Act II is the arresting tragedy of Ariadne on the rocky beaches of Naxos, abandoned by her lover Theseus, in a mournful Vera Wang(esque) wedding dress and avian headdress. Three nymphs, in pale goth make-up and Cher-length tresses, are her Greek chorus. They move over a large canvas of a sea, which is used to great effect. Ariadne sings her tale and it is a sad one, and the fact that the comics show up as the cast of Gilligan’s Island distracts to say the least. Zerbinetta, dressed in a Ginger glamour wrap, entreats Adriane to get over the jilted lover bit and start testing out new men.

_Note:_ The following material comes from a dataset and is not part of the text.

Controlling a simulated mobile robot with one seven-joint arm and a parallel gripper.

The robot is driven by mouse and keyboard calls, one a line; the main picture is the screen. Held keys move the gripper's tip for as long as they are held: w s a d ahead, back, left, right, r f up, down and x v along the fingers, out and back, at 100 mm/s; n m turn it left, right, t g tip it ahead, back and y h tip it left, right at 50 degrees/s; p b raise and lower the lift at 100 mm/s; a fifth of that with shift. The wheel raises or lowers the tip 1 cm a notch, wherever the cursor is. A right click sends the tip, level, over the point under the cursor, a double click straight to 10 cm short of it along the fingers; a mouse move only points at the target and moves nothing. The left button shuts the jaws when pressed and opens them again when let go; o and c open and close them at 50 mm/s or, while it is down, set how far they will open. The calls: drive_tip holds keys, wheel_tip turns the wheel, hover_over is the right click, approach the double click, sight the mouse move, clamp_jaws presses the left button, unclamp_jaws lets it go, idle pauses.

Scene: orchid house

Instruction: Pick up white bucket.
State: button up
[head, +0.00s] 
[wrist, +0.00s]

She couldn’t be more explicit about how many ‘gods’ had transformed her.


Stage director Chas Rader-Shieber keeps everything in motion in Act I, with the cast delivering sharp comic timing skills, not to mention a range of great singing. The full dramatic scenes of Ariadne auf Naxos, in contrast, Rader-Shieber keeps very still - the better to frame the towering vocals.


Dennis Chmelensky does a hilariously pitched speaking role as the flyboy efficient Master-domo (he’s dressed in tight chinos and cresting hair for his date with Stefan at the club). Roy Hage, the dance-master always smoking, has a huge sneering baritone that is just short of being a scene-stealer. The quartet of supporting men roles, all sung very well, are ultimately sabotaged by the Gilligan shtick, anonymous surfer dudes would have worked better. As Bacchus, Kevin Ray, soldiered on but struggled to vault those high notes.


Mezzo Lauren Eberwein as the male Composer, a little stubble sprouted for creative angst, would rather die than sully his opera with a comic troupe. Eberwein’s passionate performance brings both comic and tragic vocal dimension and is the first of three triumphal performances by the lead women. Ashley Milanese’s Zerbinetta, is at first shallow, but proves there is much more to her, vocally and otherwise. All of her vocal fireworks come into play in Act II, especially during those orgiastic scales that she surfs for ten minutes. Heather Stebbens’ Ariadne is transcendent vocally, as searing as Strauss’ Elektra, the articulation of emotion, the incredible sustaining technique required truly memorable. Her nymphs - Najade, Dryade, and Echo - sung by Elena Perroini, Anastasiia Sidorova and Kirsten MacKinnon, are equally mesmerizing.


The scenic design by David Zinn of neutral industrial walls, with multi-color tubes and earthy panels morphs ingeniously and keeps giving (except for one island cart that rolls). Conductor George Manahan brought precision to CSO that fully illuminated this score in a chamber grandeur. Among the outstanding soloists, lead violinist Jung Min Choi and pianist Susan Nowicki.